Matter of Anibal H. (Maria G. G. H.)
138 A.D.3d 841
| N.Y. App. Div. | 2016Background
- Mother petitioned under Family Court Act article 6 to be appointed guardian of her son, Anibal H., and to obtain findings enabling him to apply for Special Immigrant Juvenile Status (SIJS) with USCIS.
- The petition sought findings that Anibal is dependent on Family Court, unmarried, under 21, that reunification with a parent is not viable due to parental abandonment, and that return to El Salvador would be contrary to his best interests.
- Family Court denied the mother’s motion, without a hearing, refusing to make the SIJS-related findings.
- The Appellate Division reviewed the record de novo and assessed whether the statutory SIJS elements under federal law (8 U.S.C. § 1101(a)(27)(J)) were satisfied.
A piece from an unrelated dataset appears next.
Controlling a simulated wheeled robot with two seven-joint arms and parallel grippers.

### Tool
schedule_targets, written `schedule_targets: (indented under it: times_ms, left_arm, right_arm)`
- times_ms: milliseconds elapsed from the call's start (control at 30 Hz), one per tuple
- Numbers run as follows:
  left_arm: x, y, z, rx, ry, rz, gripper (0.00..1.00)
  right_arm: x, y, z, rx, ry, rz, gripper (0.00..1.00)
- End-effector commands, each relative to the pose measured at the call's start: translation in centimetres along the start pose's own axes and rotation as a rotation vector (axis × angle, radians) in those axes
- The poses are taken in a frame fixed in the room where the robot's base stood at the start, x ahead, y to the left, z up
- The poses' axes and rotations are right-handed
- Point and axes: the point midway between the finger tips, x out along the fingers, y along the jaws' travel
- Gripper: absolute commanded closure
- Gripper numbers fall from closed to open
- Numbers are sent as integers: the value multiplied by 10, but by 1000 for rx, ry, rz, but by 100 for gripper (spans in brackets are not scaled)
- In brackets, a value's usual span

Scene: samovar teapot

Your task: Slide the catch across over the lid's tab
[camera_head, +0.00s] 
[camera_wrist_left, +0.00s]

- The appellate court found the record supported dependency, age, and unmarried status, and concluded reunification with the father was not viable due to abandonment and that return to El Salvador would not be in the child’s best interests.
- The Appellate Division reversed, granted the mother’s motion, declared the child dependent, and made the specific SIJS findings needed for the child to petition USCIS.
Issues
| Issue | Plaintiff's Argument | Defendant's Argument | Held |
|---|---|---|---|
| Whether Family Court should make findings enabling SIJS application | Mother: court should declare dependency, age/unmarried status, reunification not viable due to abandonment, and return to El Salvador contrary to best interests | Family Court (implicitly): denied making those findings; no hearing granted | Reversed: Appellate Division granted the motion and made the SIJS findings |
| Whether reunification must be found not viable | Mother: statute requires finding that reunification is not viable due to abuse/neglect/abandonment | Implicitly, Family Court misrecited requirement (apparently suggested viability required) | Court clarified federal law requires a finding that reunification is not viable and found reunification with father not viable due to abandonment |
| Whether the child is dependent and meets age/marital status requirements | Mother: record shows child is under 21, unmarried, and dependent on juvenile court | Family Court questioned making SIJS findings but did not dispute age/dependency on record | Appellate Division found record supports dependency, under-21, unmarried |
| Whether return to country of origin would be contrary to child’s best interests | Mother: record shows return to El Salvador would be contrary to child’s best interests | Family Court did not adopt that finding | Appellate Division found return to El Salvador would not be in child’s best interests |
Key Cases Cited
- Matter of Maria P.E.A. v. Sergio A.G.G., 111 A.D.3d 619 (2d Dep’t 2013) (discusses SIJS requirements and need for state-court findings on reunification)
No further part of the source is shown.